Starting at the first line of the data, please print exactly those lines through the one that holds "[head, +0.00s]", omitting every picture.

<<<<

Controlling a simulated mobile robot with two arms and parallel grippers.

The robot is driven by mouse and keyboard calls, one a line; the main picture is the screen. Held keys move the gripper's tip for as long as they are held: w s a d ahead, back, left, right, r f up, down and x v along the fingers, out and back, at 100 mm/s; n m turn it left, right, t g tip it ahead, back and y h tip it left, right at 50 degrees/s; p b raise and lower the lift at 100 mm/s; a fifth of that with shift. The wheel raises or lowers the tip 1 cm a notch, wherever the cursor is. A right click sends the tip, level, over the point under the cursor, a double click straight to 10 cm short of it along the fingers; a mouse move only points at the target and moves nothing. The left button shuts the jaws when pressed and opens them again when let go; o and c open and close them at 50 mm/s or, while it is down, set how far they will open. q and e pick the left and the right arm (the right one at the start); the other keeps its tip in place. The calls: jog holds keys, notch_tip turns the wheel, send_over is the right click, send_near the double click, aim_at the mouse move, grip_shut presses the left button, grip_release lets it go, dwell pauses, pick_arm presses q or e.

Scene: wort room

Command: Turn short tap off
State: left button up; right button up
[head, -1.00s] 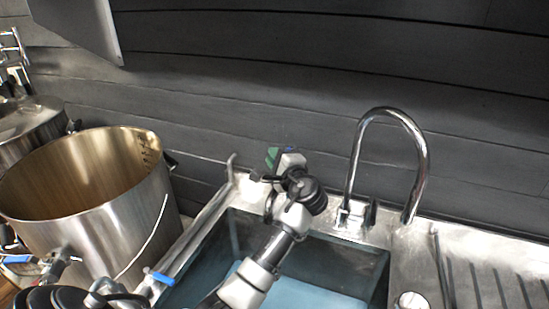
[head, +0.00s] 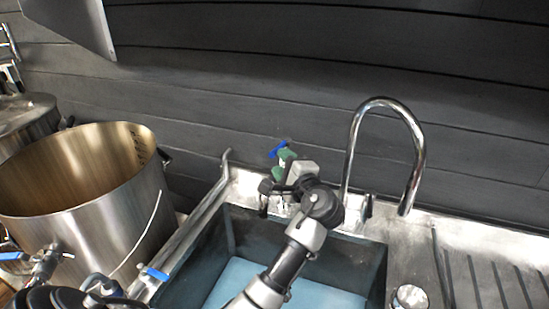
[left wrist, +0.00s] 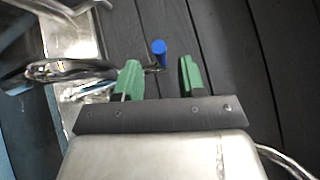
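The short tap's blue handle (head: 278,149) shows behind the back left corner of the sink, just beyond my left gripper (head: 287,159). The fingers are apart with nothing gripped. The tap's body is mostly hidden by the gripper in the head view. I cannot tell whether a finger touches the handle. My right gripper is not in view.
A tall curved chrome faucet (head: 420,150) stands right of my gripper. The sink (head: 375,265) lies below my arm. A large steel pot (head: 95,230) stands left, and another blue-handled valve (head: 157,274) is at the sink's left front. A dark plank wall (head: 300,90) is close behind.

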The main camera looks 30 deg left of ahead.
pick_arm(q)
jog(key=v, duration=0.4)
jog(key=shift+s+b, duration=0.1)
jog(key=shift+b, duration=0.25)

>>>>

Finished exercise
Controlling a simulated mobile robot with two arms and parallel grippers.

The robot is driven by mouse and keyboard calls, one a line; the main picture is the screen. Held keys move the gripper's tip for as long as they are held: w s a d ahead, back, left, right, r f up, down and x v along the fingers, out and back, at 100 mm/s; n m turn it left, right, t g tip it ahead, back and y h tip it left, right at 50 degrees/s; p b raise and lower the lift at 100 mm/s; a fifth of that with shift. The wheel raises or lowers the tip 1 cm a notch, wherever the cursor is. A right click sends the tip, level, over the point under the cursor, a double click straight to 10 cm short of it along the fingers; a mouse move only points at the target and moves nothing. The left button shuts the jaws when pressed and opens them again when let go; o and c open and close them at 50 mm/s or, while it is down, set how far they will open. q and e pick the left and the right arm (the right one at the start); the other keeps its tip in place. The calls: jog holds keys, notch_tip turns the wheel, send_over is the right click, send_near the double click, aim_at the mouse move, grip_shut presses the left button, grip_release lets it go, dwell pauses, pick_arm presses q or e.

Scene: wort room

Command: Turn short tap off
State: left button up; right button up
[head, -1.00s] 
[head, +0.00s] 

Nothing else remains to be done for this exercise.